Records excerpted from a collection
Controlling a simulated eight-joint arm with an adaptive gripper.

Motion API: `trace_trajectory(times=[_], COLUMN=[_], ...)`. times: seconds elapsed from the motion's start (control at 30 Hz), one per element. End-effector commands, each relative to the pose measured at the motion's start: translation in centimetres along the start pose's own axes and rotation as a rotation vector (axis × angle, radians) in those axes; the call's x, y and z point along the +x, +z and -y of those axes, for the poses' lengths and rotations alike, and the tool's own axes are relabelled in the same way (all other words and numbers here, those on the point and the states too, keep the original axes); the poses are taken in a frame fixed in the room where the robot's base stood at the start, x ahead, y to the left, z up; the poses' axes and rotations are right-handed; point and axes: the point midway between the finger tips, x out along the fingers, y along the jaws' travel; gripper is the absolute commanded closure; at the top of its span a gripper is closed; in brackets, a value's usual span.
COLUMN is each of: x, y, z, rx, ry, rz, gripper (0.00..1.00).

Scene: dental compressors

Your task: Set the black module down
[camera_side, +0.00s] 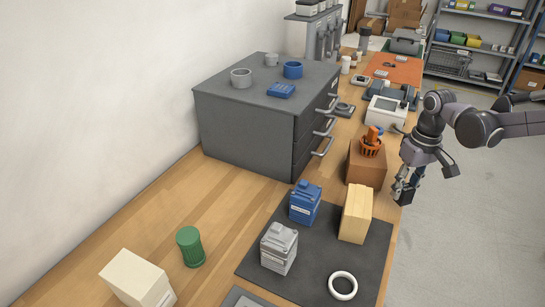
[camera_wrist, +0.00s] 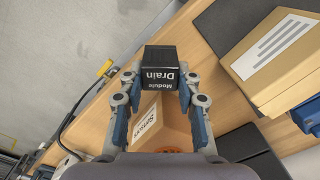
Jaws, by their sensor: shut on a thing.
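The black module (camera_wrist: 160,68) is a small dark block with white lettering that reads "Drain Module". My gripper (camera_wrist: 157,80) is shut on it, with one finger on each side, in the wrist view. In the side view my gripper (camera_side: 405,188) points down near the right edge of the bench, and the dark module (camera_side: 404,197) shows small at its tips. The module looks held in the air, but its exact height above the bench cannot be told. Its underside is hidden.
A grey drawer cabinet (camera_side: 240,130) stands behind.

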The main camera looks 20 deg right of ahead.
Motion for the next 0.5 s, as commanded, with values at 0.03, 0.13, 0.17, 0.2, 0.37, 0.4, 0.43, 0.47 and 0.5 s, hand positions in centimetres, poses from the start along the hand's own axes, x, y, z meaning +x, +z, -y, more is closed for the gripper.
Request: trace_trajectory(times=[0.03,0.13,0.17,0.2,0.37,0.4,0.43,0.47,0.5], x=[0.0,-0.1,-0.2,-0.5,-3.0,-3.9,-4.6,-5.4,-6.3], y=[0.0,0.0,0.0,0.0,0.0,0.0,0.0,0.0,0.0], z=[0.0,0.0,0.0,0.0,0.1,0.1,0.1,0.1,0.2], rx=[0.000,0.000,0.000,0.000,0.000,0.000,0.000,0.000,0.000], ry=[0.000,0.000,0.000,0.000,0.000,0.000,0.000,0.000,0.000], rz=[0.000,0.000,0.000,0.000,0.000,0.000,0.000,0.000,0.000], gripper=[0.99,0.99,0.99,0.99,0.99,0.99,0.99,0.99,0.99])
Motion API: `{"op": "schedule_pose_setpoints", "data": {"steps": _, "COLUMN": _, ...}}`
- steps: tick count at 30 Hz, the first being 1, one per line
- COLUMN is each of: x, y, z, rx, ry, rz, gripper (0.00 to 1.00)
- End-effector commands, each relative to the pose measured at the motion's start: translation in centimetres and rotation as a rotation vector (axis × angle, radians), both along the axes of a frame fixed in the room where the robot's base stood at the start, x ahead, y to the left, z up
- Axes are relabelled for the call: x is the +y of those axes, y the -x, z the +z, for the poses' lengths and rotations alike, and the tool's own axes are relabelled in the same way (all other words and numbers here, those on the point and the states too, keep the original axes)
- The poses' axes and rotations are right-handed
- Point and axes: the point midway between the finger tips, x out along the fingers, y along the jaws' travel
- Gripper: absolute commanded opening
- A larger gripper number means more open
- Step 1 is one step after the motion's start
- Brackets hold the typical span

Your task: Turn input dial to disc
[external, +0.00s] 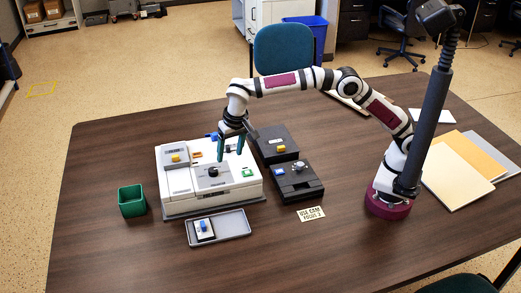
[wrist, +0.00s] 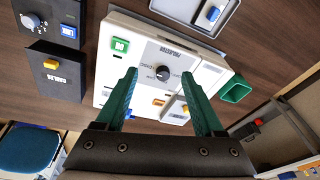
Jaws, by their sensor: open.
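My gripper (external: 231,153) is open and empty, with teal fingers pointing down above the unit. In the wrist view the fingertips (wrist: 159,79) appear on either side of the dial, seemingly above it and apart from it. A silver knob (external: 299,165) is on the black box to the right.
Black boxes (external: 277,146) with buttons stand right of the white unit. A green bin (external: 132,201) is at left. A grey tray (external: 232,225) holding a small blue-switched block (external: 203,229) lies in front. A card (external: 311,214) and folders (external: 455,170) lie right.

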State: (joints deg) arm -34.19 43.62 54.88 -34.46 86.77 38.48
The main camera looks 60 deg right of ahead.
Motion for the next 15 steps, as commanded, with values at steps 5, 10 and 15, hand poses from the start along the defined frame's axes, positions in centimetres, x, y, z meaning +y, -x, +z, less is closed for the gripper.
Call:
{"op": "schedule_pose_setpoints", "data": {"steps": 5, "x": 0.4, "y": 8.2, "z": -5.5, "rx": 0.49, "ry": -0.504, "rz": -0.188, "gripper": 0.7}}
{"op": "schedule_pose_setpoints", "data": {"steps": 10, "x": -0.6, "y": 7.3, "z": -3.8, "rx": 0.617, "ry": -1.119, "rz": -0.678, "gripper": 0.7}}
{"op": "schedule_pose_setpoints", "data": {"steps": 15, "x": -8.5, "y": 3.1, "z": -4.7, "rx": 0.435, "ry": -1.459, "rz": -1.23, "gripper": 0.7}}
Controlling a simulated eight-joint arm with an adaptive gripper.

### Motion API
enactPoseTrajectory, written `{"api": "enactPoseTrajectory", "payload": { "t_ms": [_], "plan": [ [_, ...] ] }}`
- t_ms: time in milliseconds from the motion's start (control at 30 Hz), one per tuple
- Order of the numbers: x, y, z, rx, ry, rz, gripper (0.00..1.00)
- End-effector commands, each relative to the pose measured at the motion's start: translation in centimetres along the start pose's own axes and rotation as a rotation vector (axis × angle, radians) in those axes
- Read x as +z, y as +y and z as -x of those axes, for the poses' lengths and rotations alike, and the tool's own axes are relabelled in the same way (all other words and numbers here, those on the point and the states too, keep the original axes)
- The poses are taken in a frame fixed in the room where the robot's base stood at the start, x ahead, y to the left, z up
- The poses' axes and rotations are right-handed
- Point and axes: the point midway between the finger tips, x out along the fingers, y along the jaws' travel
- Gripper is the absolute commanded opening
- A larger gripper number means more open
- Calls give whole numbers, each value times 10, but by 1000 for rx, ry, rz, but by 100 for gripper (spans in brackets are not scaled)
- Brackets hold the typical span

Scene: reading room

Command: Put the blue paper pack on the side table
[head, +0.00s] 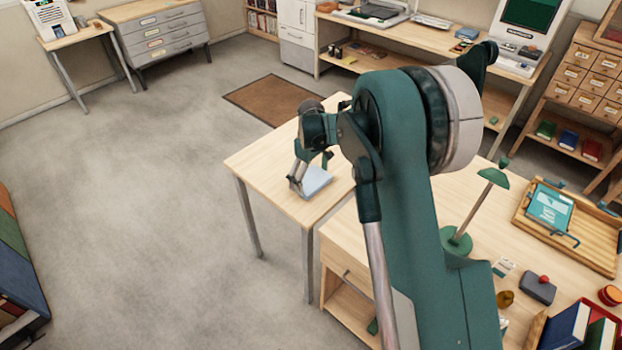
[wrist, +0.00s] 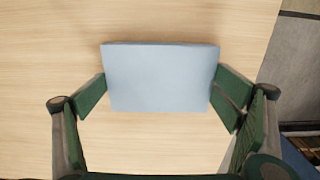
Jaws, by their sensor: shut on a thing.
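The blue paper pack (head: 317,181) is a flat, pale blue block. It is at the side table (head: 262,164), a light wooden table left of the desk. My gripper (head: 308,172) is over this table and shut on the pack. In the wrist view the pack (wrist: 160,78) lies between the two green fingers of my gripper (wrist: 158,95), one at each side edge. Bare wood of the side table (wrist: 50,40) shows around the pack. I cannot tell whether the pack touches the tabletop or is slightly above it.
A desk (head: 490,225) at the right carries a green lamp (head: 493,177), a wooden tray (head: 570,250) and small items. A brown mat (head: 268,98) lies on the floor behind the side table. The left part of the side table is bare.

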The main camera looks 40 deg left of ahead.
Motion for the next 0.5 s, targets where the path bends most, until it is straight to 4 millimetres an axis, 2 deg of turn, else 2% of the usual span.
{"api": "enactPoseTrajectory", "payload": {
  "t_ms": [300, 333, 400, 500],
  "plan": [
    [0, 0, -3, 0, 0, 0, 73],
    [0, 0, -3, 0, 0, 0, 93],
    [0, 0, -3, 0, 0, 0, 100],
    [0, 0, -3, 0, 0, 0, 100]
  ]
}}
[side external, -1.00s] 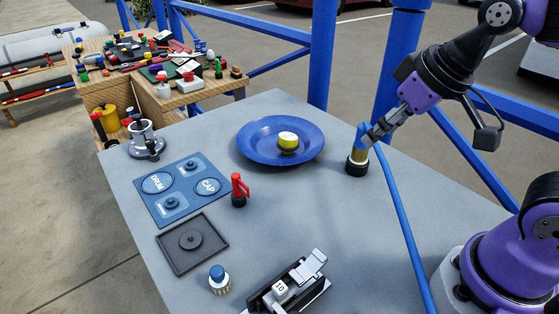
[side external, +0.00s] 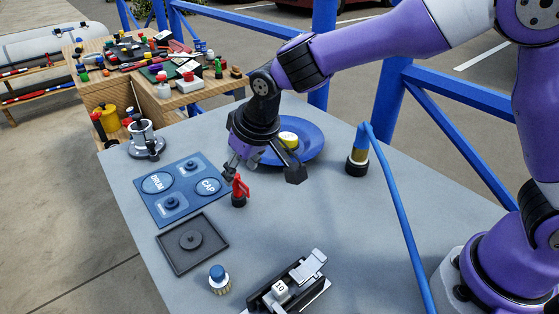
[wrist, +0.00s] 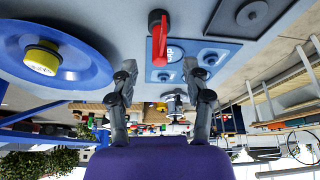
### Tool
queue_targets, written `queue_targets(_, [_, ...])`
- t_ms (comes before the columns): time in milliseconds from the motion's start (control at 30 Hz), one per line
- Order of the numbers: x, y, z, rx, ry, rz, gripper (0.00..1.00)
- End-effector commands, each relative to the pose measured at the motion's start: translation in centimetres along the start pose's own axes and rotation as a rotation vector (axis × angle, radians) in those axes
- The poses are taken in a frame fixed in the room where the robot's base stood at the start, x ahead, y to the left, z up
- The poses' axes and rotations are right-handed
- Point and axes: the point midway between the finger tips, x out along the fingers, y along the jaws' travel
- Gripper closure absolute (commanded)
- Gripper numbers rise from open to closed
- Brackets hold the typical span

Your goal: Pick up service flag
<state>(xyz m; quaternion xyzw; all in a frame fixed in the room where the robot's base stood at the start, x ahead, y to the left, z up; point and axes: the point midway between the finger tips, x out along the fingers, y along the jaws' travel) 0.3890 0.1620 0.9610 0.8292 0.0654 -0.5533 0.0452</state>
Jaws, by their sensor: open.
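The red flag-like piece on a black round base, which looks like the service flag (side external: 240,187), stands upright on the grey table beside the blue labelled board. In the wrist view the red flag (wrist: 161,48) lies between and beyond my fingertips, with its black base at the top. My gripper (side external: 236,168) is open and empty, tilted down just behind and above the flag. In the wrist view my gripper (wrist: 160,70) shows its two fingers spread on either side of the red part. I cannot tell whether a finger touches it.
A blue plate (side external: 311,140) with a yellow-topped piece (side external: 289,140) is partly hidden behind my gripper. The blue board (side external: 178,207), a dark tray (side external: 212,232), a blue-capped piece (side external: 218,278) and a clamp (side external: 290,286) lie around. A blue hose (side external: 395,200) crosses the right side.

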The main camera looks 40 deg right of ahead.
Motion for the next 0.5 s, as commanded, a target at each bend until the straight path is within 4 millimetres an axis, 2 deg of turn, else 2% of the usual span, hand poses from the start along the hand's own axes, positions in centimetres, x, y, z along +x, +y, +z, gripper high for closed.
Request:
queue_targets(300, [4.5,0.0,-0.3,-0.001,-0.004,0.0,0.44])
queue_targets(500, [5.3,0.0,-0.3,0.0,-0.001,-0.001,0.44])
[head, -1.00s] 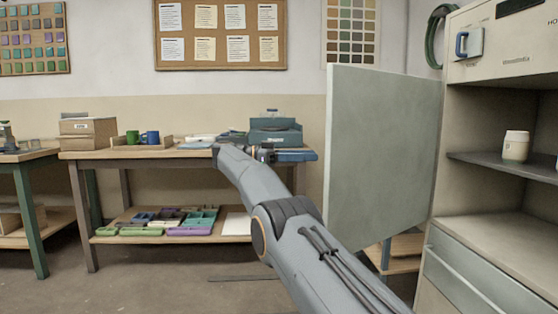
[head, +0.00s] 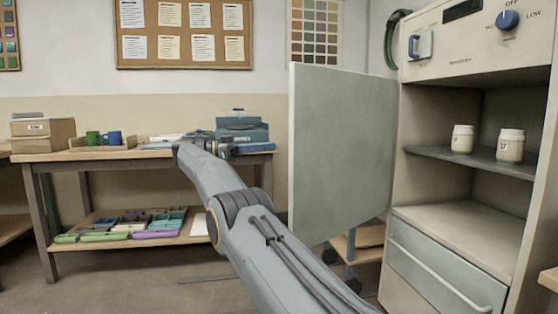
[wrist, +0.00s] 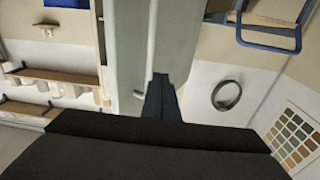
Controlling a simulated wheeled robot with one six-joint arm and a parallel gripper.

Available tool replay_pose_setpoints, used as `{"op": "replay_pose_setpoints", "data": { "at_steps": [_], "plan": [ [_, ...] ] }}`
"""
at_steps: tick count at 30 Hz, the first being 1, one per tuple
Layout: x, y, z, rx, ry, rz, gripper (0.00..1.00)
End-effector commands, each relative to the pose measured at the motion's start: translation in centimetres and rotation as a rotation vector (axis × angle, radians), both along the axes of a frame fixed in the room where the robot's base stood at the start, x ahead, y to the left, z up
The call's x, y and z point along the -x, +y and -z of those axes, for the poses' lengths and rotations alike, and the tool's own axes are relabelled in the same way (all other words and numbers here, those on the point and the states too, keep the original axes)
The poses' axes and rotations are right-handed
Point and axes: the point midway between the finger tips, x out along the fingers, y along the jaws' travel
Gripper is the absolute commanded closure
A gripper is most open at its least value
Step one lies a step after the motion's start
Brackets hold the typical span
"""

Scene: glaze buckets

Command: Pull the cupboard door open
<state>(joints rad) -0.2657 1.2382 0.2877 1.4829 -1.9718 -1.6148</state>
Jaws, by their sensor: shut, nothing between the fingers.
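The cupboard door (head: 343,150), a flat grey-green panel, stands swung wide open to the left of the cupboard (head: 480,180). The cupboard's interior is exposed. In the wrist view the door (wrist: 124,40) shows its face with a long pale bar handle (wrist: 151,45). My gripper (wrist: 160,78) is shut and empty, its dark fingertips in front of the door and close to the handle in the picture. I cannot tell whether they touch the door. In the head view my arm reaches left of the door and its end is small there.
Two pale jars (head: 462,139) (head: 511,146) stand on the cupboard shelf (head: 470,162), above a drawer (head: 440,270) with a bar handle. A workbench (head: 80,157) with trays and boxes stands at the back left. A low wheeled cart (head: 352,245) is partly behind the door. Floor at lower left is clear.

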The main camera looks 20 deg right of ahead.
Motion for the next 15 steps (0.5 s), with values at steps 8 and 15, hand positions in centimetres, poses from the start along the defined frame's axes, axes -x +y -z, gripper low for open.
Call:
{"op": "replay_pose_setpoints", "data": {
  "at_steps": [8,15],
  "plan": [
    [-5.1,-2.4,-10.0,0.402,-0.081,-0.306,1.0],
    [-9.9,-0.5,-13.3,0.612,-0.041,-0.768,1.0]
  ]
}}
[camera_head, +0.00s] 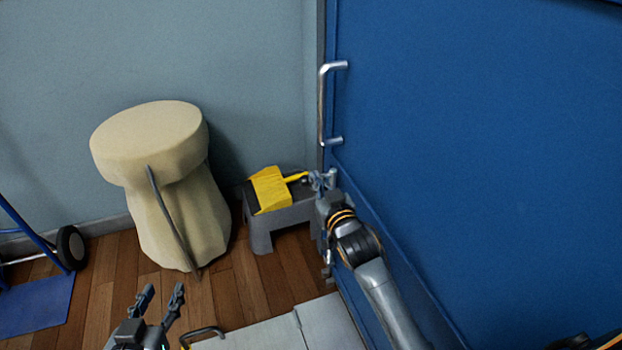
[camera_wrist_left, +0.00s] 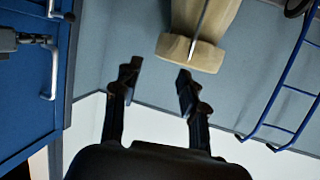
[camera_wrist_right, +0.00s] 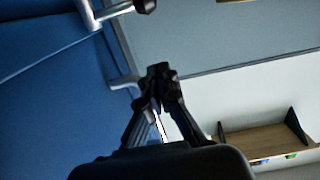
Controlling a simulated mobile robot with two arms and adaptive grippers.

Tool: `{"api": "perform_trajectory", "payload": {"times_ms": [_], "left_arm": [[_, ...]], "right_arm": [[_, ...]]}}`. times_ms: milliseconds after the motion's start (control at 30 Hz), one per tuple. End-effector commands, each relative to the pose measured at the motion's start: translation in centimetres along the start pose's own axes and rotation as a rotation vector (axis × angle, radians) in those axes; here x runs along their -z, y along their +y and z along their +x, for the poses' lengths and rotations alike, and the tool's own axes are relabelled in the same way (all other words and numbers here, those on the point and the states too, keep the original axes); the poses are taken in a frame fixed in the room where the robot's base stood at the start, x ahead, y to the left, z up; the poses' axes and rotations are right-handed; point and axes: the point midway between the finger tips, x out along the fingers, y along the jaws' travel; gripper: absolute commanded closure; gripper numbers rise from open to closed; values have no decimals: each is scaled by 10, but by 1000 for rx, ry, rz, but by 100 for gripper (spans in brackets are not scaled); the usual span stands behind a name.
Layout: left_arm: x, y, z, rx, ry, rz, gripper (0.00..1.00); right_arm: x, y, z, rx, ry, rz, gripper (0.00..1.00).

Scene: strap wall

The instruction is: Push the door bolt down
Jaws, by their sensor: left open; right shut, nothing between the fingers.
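The blue door (camera_head: 480,120) has a silver pull handle (camera_head: 323,105) near its left edge. Just under the handle, a small silver fitting that looks like the bolt (camera_head: 333,178) shows beside my right gripper (camera_head: 320,181). In the right wrist view, a silver rod piece with a dark-ended knob (camera_wrist_right: 98,15) is at the top, apart from the shut, empty right fingers (camera_wrist_right: 160,75). Whether the fingers touch the bolt is hidden in the head view. My left gripper (camera_head: 161,296) is open and empty, low and away from the door.
A beige cloth-covered stool (camera_head: 150,135) stands by the wall. A grey step stool (camera_head: 279,217) holds a yellow dustpan (camera_head: 270,190) near the right gripper. A blue hand truck (camera_head: 35,290) is at the far left. Wooden floor between them is clear.

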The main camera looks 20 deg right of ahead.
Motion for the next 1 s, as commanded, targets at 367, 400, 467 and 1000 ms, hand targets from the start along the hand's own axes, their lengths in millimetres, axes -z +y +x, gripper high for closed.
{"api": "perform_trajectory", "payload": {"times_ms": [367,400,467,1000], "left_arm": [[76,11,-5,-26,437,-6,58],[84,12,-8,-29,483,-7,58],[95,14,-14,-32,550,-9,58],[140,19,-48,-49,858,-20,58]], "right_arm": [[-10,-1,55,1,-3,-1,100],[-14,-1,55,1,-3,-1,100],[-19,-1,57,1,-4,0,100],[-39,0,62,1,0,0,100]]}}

WHAT TO PRODUCE - Print, from the entries above, the line with "The main camera looks 60 deg right of ahead.", the line with "Motion for the next 15 steps, as" and all lines between them, exactly and with nothing else.

COMPLETE RESPONSE -
The main camera looks 60 deg right of ahead.
Motion for the next 15 steps, as commanded, with values at steps 5, 10 and 15, hand poses from the start along the defined frame's axes, positions in centimetres, x, y, z meaning +y, -x, +z, less is closed for the gripper.

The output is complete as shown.